= STATED PROBLEM =
Reproduce the records below exactly as given.

[Items from a dataset]
☆ ☆ ☆

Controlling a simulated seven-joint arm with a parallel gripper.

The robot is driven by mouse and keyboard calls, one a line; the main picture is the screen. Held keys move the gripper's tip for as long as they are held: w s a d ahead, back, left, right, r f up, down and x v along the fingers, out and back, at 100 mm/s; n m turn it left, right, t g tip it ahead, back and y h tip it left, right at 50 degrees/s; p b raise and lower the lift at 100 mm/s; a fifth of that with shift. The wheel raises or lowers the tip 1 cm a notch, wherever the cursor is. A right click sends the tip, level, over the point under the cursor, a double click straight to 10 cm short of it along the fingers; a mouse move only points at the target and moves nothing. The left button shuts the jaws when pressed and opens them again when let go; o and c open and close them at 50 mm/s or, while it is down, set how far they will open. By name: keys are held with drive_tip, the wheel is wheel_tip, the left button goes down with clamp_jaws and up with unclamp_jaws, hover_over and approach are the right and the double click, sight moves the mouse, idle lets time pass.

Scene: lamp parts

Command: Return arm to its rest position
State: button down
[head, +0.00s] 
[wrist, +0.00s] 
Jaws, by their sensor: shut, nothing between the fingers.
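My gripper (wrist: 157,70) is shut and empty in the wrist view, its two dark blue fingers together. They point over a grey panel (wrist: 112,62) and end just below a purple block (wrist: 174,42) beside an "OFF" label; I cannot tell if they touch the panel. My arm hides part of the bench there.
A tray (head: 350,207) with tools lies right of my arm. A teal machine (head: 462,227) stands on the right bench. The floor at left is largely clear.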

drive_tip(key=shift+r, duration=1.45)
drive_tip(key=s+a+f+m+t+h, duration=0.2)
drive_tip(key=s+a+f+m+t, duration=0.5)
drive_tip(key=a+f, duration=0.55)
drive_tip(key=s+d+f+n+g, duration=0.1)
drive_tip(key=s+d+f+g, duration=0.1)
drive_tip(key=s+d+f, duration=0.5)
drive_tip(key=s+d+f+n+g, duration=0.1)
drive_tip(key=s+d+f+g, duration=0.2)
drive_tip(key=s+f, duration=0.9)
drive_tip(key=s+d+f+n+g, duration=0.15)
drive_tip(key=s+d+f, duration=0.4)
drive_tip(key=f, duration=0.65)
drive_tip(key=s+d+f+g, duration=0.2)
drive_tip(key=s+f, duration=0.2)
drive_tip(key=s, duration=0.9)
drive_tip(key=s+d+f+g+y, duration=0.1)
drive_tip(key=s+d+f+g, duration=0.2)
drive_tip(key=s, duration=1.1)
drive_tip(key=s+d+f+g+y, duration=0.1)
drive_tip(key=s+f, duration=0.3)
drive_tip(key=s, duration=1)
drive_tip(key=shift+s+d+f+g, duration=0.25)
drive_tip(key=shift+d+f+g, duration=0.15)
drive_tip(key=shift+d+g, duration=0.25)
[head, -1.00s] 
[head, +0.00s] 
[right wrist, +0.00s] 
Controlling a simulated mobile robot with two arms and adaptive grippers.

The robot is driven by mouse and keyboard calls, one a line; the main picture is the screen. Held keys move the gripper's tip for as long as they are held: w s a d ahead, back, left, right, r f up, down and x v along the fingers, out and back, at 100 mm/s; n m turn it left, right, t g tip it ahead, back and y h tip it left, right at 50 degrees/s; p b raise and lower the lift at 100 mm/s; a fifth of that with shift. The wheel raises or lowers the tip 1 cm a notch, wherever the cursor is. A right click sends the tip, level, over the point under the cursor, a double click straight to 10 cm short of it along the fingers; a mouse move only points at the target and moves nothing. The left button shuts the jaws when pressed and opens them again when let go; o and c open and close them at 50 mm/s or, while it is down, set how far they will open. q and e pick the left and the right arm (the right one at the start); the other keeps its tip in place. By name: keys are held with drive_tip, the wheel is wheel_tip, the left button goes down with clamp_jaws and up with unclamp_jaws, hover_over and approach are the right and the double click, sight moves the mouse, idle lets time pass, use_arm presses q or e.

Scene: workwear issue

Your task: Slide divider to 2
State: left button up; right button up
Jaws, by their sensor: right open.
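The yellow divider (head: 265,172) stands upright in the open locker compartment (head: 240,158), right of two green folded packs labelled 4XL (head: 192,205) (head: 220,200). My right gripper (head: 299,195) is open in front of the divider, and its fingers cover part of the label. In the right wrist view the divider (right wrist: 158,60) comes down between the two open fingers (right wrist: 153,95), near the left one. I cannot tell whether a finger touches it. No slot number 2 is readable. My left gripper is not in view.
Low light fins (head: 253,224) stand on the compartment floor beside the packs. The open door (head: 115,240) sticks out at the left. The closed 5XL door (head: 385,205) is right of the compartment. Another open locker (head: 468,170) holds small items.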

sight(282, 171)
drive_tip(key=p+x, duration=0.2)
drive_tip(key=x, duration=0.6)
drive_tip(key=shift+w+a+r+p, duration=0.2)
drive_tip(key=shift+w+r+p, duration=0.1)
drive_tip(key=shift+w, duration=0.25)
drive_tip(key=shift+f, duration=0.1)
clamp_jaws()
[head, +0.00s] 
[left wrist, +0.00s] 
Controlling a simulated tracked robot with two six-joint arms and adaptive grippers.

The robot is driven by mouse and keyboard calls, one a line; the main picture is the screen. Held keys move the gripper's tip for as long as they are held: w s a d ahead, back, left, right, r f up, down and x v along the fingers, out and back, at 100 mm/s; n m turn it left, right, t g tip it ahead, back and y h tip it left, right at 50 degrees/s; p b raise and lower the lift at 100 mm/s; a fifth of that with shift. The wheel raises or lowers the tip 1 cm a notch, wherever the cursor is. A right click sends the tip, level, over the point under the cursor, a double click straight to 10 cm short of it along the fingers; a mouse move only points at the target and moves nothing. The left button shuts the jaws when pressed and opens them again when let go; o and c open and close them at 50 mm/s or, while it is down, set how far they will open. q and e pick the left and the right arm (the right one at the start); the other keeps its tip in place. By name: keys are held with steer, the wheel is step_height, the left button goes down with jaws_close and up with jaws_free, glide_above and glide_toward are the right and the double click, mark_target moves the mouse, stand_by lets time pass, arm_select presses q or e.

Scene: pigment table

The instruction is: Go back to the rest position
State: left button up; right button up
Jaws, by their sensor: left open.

☆ ☆ ☆

= THE ANSWER =
Controlling a simulated seven-joint arm with a parallel gripper.

The robot is driven by mouse and keyboard calls, one a line; the main picture is the screen. Held keys move the gripper's tip for as long as they are held: w s a d ahead, back, left, right, r f up, down and x v along the fingers, out and back, at 100 mm/s; n m turn it left, right, t g tip it ahead, back and y h tip it left, right at 50 degrees/s; p b raise and lower the lift at 100 mm/s; a fifth of that with shift. The wheel raises or lowers the tip 1 cm a notch, wherever the cursor is. A right click sends the tip, level, over the point under the cursor, a double click straight to 10 cm short of it along the fingers; a mouse move only points at the target and moves nothing. The left button shuts the jaws when pressed and opens them again when let go; o and c open and close them at 50 mm/s or, while it is down, set how far they will open. By name: keys are held with drive_tip, the wheel is wheel_tip, the left button goes down with clamp_jaws and up with unclamp_jaws, hover_over and approach are the right and the double click, sight moves the mouse, idle lets time pass.

Scene: lamp parts

Command: Return arm to its rest position
State: button down
[head, +0.00s] 
[wrist, +0.00s] 
Jaws, by their sensor: shut, nothing between the fingers.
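My gripper (wrist: 157,70) is shut and empty in the wrist view, its two dark blue fingers together. They point over a grey panel (wrist: 112,62) and end just below a purple block (wrist: 174,42) beside an "OFF" label; I cannot tell if they touch the panel. My arm hides part of the bench there.
A tray (head: 350,207) with tools lies right of my arm. A teal machine (head: 462,227) stands on the right bench. The floor at left is largely clear.

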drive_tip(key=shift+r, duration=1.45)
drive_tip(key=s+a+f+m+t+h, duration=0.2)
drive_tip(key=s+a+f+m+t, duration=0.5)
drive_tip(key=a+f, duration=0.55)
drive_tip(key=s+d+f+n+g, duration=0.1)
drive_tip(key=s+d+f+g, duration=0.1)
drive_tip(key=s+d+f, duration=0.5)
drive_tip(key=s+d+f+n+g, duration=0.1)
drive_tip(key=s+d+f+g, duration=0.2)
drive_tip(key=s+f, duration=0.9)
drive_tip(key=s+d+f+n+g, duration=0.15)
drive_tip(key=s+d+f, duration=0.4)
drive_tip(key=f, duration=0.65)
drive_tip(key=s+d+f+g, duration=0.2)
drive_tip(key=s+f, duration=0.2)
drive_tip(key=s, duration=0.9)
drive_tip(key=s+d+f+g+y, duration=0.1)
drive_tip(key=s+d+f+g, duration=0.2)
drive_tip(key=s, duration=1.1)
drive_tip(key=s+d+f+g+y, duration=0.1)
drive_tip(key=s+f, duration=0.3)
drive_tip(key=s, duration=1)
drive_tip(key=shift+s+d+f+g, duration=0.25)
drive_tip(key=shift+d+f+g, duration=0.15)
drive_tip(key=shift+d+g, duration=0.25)
[head, -1.00s] 
[head, +0.00s] 
[right wrist, +0.00s] 
Controlling a simulated mobile robot with two arms and adaptive grippers.

The robot is driven by mouse and keyboard calls, one a line; the main picture is the screen. Held keys move the gripper's tip for as long as they are held: w s a d ahead, back, left, right, r f up, down and x v along the fingers, out and back, at 100 mm/s; n m turn it left, right, t g tip it ahead, back and y h tip it left, right at 50 degrees/s; p b raise and lower the lift at 100 mm/s; a fifth of that with shift. The wheel raises or lowers the tip 1 cm a notch, wherever the cursor is. A right click sends the tip, level, over the point under the cursor, a double click straight to 10 cm short of it along the fingers; a mouse move only points at the target and moves nothing. The left button shuts the jaws when pressed and opens them again when let go; o and c open and close them at 50 mm/s or, while it is down, set how far they will open. q and e pick the left and the right arm (the right one at the start); the other keeps its tip in place. By name: keys are held with drive_tip, the wheel is wheel_tip, the left button goes down with clamp_jaws and up with unclamp_jaws, hover_over and approach are the right and the double click, sight moves the mouse, idle lets time pass, use_arm presses q or e.

Scene: workwear issue

Your task: Slide divider to 2
State: left button up; right button up
Jaws, by their sensor: right open.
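The yellow divider (head: 265,172) stands upright in the open locker compartment (head: 240,158), right of two green folded packs labelled 4XL (head: 192,205) (head: 220,200). My right gripper (head: 299,195) is open in front of the divider, and its fingers cover part of the label. In the right wrist view the divider (right wrist: 158,60) comes down between the two open fingers (right wrist: 153,95), near the left one. I cannot tell whether a finger touches it. No slot number 2 is readable. My left gripper is not in view.
Low light fins (head: 253,224) stand on the compartment floor beside the packs. The open door (head: 115,240) sticks out at the left. The closed 5XL door (head: 385,205) is right of the compartment. Another open locker (head: 468,170) holds small items.

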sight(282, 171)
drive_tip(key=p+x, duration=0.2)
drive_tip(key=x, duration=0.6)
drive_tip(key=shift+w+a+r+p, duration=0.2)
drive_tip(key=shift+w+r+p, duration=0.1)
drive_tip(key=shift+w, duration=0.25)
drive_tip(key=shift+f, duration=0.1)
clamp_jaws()
[head, +0.00s] 
[left wrist, +0.00s] 
Controlling a simulated tracked robot with two six-joint arms and adaptive grippers.

The robot is driven by mouse and keyboard calls, one a line; the main picture is the screen. Held keys move the gripper's tip for as long as they are held: w s a d ahead, back, left, right, r f up, down and x v along the fingers, out and back, at 100 mm/s; n m turn it left, right, t g tip it ahead, back and y h tip it left, right at 50 degrees/s; p b raise and lower the lift at 100 mm/s; a fifth of that with shift. The wheel raises or lowers the tip 1 cm a notch, wherever the cursor is. A right click sends the tip, level, over the point under the cursor, a double click straight to 10 cm short of it along the fingers; a mouse move only points at the target and moves nothing. The left button shuts the jaws when pressed and opens them again when let go; o and c open and close them at 50 mm/s or, while it is down, set how far they will open. q and e pick the left and the right arm (the right one at the start); the other keeps its tip in place. By name: keys are held with steer, the wheel is step_height, the left button goes down with jaws_close and up with jaws_free, glide_above and glide_toward are the right and the double click, mark_target moves the mouse, stand_by lets time pass, arm_select presses q or e.

Scene: pigment table

The instruction is: Go back to the rest position
State: left button up; right button up
Jaws, by their sensor: left open.

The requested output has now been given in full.